The roller coaster ride actually began in mid-2011. After an uneventful first quarter, demand started to pick up – first in the Asia-Pacific region, then in the Americas and other regions. European markets – even their API Group I grades – were also caught up in the flow. At the same time, overall base oil supply was falling, largely due to previous decisions, mostly by Group I producers, to cut output.

During the summer, base oil availability became critical, with buyers almost desperate to lay hands on volumes. Most refiners in Europe, the Far East and the Americas were sold out two or perhaps three months in advance, and spot business was a rarity. Buyers searched in vain for adequate and suitable material, driving the prices upwards in a sharp spike which was relished by producers.

In late summer demand for Group I and Group II base oils started to wane in the Far East.

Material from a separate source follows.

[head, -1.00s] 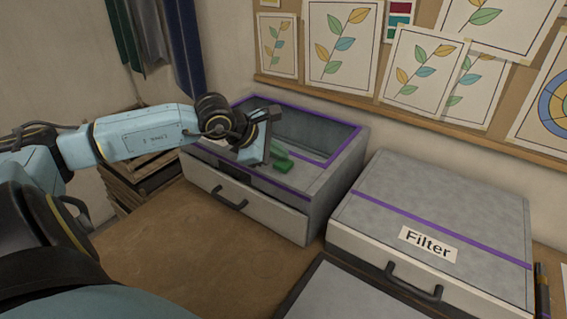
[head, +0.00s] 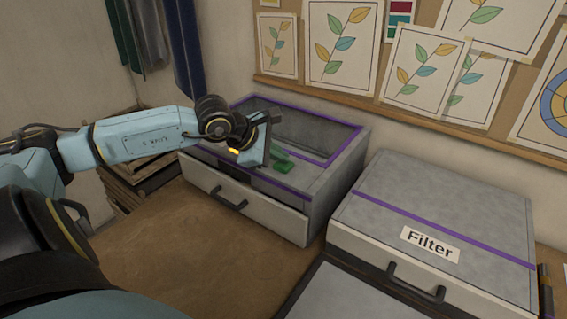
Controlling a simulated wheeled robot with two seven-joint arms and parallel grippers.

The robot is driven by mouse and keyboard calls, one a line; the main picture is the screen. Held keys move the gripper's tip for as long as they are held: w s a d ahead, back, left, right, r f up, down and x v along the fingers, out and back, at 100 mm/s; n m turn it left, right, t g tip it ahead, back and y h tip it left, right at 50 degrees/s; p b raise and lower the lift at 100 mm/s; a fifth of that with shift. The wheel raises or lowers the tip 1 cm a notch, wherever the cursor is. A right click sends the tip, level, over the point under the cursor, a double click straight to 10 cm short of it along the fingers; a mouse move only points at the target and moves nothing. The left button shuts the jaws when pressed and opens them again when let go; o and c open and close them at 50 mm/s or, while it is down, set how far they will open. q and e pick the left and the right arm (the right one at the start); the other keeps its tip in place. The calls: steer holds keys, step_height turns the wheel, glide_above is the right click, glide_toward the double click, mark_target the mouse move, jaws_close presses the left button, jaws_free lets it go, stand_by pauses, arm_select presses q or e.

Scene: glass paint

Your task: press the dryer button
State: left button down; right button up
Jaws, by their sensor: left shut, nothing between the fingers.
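The dryer is taken to be the grey box (head: 318,205) with a purple-edged glass top, a front drawer and a dark handle, at the left of the bench. My left gripper (head: 257,150) is over its front left part, shut and empty; its fingertips are hard to make out. A small glowing orange-yellow patch (head: 233,151) shows right beside the gripper; I cannot tell whether it is the button or a lamp. The button is otherwise not clearly seen, and I cannot tell whether the gripper touches it. A green piece (head: 281,163) shows behind the gripper. My right gripper is out of view.
A grey box labelled Filter (head: 430,244) stands to the right, with a dark-framed flat panel (head: 350,292) in front. The brown bench top (head: 190,255) is clear before the dryer. Leaf drawings hang on the board behind.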

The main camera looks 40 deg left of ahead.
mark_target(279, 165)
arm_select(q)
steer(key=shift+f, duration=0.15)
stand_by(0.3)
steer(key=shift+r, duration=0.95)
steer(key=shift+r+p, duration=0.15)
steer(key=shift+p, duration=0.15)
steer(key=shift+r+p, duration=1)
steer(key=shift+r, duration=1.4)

General manufacturing activity in that region slowed as demand from other parts of the world fell. With factories running less, the need for lubricants started to fall, as did the requirement for base oils to blend these lubes. Far Eastern base oil production was running too high, so refiners sought alternative markets for Group I and more particularly Group II.

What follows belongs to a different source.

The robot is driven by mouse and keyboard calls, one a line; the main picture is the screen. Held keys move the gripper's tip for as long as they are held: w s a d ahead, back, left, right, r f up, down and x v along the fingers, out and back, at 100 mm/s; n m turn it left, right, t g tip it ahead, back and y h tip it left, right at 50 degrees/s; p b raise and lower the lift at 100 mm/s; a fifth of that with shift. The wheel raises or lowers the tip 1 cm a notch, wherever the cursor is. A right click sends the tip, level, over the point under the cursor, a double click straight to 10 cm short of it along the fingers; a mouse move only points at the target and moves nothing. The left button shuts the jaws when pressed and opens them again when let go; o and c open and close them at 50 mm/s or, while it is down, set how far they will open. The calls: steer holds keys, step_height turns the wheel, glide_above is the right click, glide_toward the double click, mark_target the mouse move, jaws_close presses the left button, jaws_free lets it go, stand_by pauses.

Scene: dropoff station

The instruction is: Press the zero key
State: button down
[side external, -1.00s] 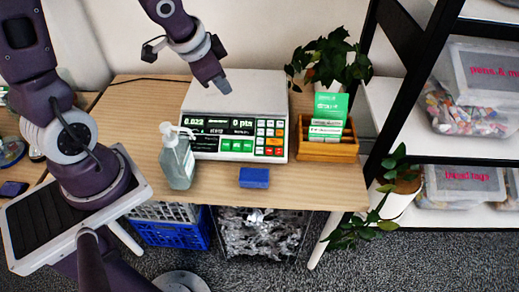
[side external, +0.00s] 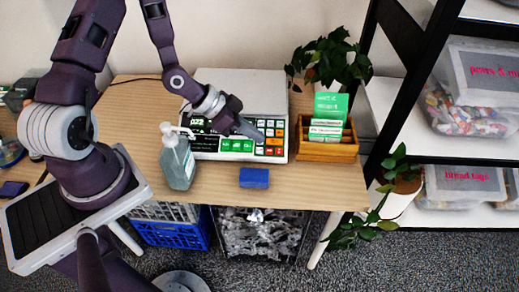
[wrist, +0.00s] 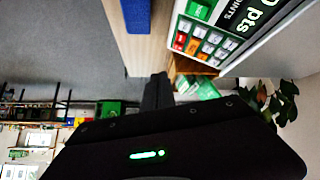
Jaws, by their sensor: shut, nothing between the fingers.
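The scale-like console (side external: 215,155) stands on the wooden table, with a display and green keys on its front panel. Its small keypad (side external: 271,146) of white, orange, green and red keys is at the panel's right end. The digits are too small to read, so I cannot pick out the zero key. My gripper (side external: 259,136) is shut and empty, angled down, with its tip at the keypad's left side; I cannot tell whether it touches. In the wrist view the shut fingers (wrist: 158,88) appear below and left of the keypad (wrist: 203,40).
A clear pump bottle (side external: 178,163) stands at the console's front left. A blue block (side external: 254,178) lies in front of it, and also shows in the wrist view (wrist: 137,14). A wooden card box (side external: 328,150) and a potted plant (side external: 330,62) stand to the right.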

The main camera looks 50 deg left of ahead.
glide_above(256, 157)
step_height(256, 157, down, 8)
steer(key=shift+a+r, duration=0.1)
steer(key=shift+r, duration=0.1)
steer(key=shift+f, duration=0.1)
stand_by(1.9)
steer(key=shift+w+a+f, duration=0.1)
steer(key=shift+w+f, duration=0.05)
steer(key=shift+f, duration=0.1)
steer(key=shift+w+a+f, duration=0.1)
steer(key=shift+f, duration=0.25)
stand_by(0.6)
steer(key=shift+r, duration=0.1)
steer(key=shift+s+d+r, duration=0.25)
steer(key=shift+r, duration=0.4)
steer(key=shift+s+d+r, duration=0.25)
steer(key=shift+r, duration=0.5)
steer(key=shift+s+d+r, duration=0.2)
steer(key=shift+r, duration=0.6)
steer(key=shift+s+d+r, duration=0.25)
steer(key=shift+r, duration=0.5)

This led to downward pricing pressure in other regions. Europe held out longest, with producers nailing to the mast their highest prices since before the recession. They insisted that fundamentals such as crude oil and feedstock prices were still at high levels and that there were few indicators that these values would decline in the foreseeable future. Based on this line of reasoning, base oils in Europe and Africa remained highly priced, with mouth-watering realizations for producers and very healthy margins for traders and blenders.

The Middle East started to feel the effect of the Far Eastern sell-off. At the same time, however, traditional Iranian supply sources for Group I base oils were coming under increased pressure due to sanctions imposed by many Western companies and banks. To some extent these developments offset each other.

High prices in Europe finally cracked when availability of Russian oils through the Baltic Sea started to grow. Russian production had lost receivers in China, so alternatives were sought. Prices out of Russia were starting to dilute, creating a differential between these sources and mainstream production in Europe, so many buyers were tempted to throw the towel in on quality and move to cheaper base stocks.

As sure as gravity, mainstream stocks in Europe started turning long, and, to maintain market share in the face of imports from Russia, Belarus and other Central European countries, European majors and national producers were forced to capitulate and started to reduce price levels.

Snowball effect is a well-known term, but the decline in prices was more akin to an avalanche. Base oil prices plummeted from October through December, ending the year 40 percent lower than the 2011 highs of early summer. Only when raw material costs started to overtake sales values did the suppliers cry a halt to the prices falling. Group II prices were also affected but not Group IIIs.

The question for purveyors of Group I and Group II base oils is, did they keep prices artificially high for too long and as a result cause prices to ultimately fall farther than they otherwise would have. Could producers, by giving in a bit earlier on, have prevented the large discounting which ensued? Or would base oil prices have reached the same levels anyway, dictated purely by buying pressures and the influence of raw material costs?

There is no denying that some buyers take high prices personally, especially when supplier margins are fat. But it also is certain is that producers and refiners will always try to maximize, or at least optimize, selling prices against market share. This applies to any and all products made at a refinery, and base oils are not set apart. While suppliers have commitments to blenders and branded finished lubricants, this does not take priority over having to make maximum contributions to the slate.

Two things are obvious: First, base oil prices will continue to oscillate up and down. Second, one side will always be happy at the trend, the other side not.